Русские исторические песни, ермак, разин, чернышев, пугачев, конкретность историзма, фабульно-лексико-фразеологическая изоморфность, автономная реалия

Короткий адрес: https://sciup.org/148315486

IDR: 148315486   |   DOI: 10.18101/1994-0866-2018-2-4-83-93

Текст научной статьи Песни о Чернышеве-пленнике и песни о "герое в темнице"

Как констатирует Л. И. Емельянов, исторической основой песен о Чернышеве-пленнике [6, № 325–368] послужил «исход Цорндорфского сражения» (14 августа 1758 г.) — одного «из важнейших эпизодов всей Семилетней войны». И далее: «Оставляя в стороне реальные черты Чернышева..

песни… изображают его в ситуации, издавна известной в русском фольклоре — герой в темнице. Никаких конкретно-исторических предпосылок для такой ассоциации… не было и не могло быть. Песни откликнулись не на пленение Чернышева, как такового, а на пленение русского генерала, одного из солдатских военачальников» [1, с. 15]. В комментариях утверждается: объяснение обширности цикла песен о Чернышеве-пленнике (среди песен о Семилетней войне) «следует искать, конечно, не в особой популярности генерала Чернышева, а в остро историческом характере и ярком драматизме сюжетной ситуации, известной русскому историко-песенному фольклору еще с XVI в.». И далее: «Однако реальная конкретность данного факта (помимо пленения генерала еще разгром так называемого «нового корпуса». — А. И. ) в песне совершенно опущена» [6, с. 318].

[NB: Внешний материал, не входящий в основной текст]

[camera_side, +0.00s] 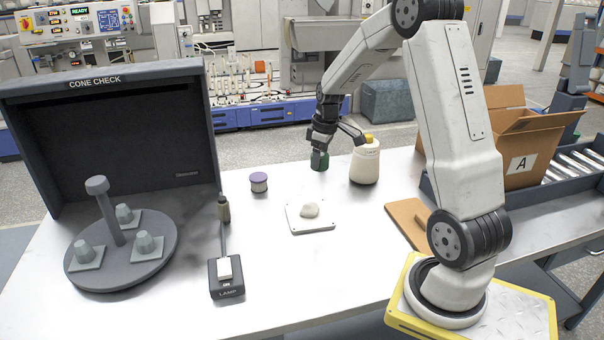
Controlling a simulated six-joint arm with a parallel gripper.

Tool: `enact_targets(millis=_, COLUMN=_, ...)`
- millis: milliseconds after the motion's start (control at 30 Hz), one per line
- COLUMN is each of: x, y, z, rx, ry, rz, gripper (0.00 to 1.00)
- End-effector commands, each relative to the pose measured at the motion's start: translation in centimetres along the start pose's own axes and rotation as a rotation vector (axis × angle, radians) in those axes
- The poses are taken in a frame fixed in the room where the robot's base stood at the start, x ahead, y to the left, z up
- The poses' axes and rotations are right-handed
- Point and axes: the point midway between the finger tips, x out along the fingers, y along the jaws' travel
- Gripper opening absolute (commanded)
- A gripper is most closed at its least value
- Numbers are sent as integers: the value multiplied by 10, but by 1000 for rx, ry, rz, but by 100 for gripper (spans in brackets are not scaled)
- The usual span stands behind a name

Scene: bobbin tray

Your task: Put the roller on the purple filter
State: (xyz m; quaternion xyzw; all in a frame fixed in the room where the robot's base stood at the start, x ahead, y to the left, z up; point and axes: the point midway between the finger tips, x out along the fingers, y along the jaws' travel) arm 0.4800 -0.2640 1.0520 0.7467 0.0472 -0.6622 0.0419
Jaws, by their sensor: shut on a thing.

Правда, если иметь в виду только русские исторические* песни, приурочиваемые к событиям до XIX в. и опубликованные [4], [5], [6], то ситуация «герой в темнице» оказывается, во-первых, не столь распространенной. В темнице сидят Ермак [4, № 377–385, 386–387], Разин [5, № 352] и Пугачев [6, № 514]. Во-вторых и главном же, очень трудно согласиться с утверждением о том, что в песне, гораздо точнее — в цикле песен о Чернышеве-пленнике, «реальная конкретность данного факта (еще раз: пленение генерала и разгром «нового корпуса») совершенно опущена» (курсив здесь и везде мой. — А. И .). Разумеется, ни в одном тексте эта реальность во всей своей полноте не представлена, но в двух, как минимум, песнях цикла она представлена с достаточной полнотой.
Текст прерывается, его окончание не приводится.